◆ Given problem ◆
Return, exactly as written, the run of lines that begins at the line containing "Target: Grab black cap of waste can" and ends at the line containing "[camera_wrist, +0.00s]". Nothing outside that run belongs in the answer.

◆ Given information ◆
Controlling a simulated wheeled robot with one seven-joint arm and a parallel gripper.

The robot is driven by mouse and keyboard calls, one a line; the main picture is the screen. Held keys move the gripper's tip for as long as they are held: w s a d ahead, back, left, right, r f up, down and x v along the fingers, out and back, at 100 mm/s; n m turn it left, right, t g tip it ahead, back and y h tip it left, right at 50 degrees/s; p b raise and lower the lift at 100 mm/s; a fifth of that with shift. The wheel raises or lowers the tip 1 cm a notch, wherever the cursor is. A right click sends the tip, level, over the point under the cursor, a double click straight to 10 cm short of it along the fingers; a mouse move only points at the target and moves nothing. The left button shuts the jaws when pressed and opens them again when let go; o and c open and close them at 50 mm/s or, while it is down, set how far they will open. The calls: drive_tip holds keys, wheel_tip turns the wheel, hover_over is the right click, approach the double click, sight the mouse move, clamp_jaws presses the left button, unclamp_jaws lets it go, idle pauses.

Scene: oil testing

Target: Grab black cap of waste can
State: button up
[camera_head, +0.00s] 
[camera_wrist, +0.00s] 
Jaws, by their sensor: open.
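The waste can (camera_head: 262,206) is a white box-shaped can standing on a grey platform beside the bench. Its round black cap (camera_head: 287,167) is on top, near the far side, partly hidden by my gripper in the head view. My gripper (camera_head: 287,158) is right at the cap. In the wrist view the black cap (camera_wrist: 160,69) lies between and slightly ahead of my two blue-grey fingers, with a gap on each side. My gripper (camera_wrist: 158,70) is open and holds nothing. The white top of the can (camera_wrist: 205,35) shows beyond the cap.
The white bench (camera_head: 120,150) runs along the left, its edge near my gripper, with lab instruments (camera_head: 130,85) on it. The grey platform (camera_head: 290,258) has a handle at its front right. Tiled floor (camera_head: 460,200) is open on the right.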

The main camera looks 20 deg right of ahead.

◆ Written answer ◆
Target: Grab black cap of waste can
State: button up
[camera_head, +0.00s] 
[camera_wrist, +0.00s] 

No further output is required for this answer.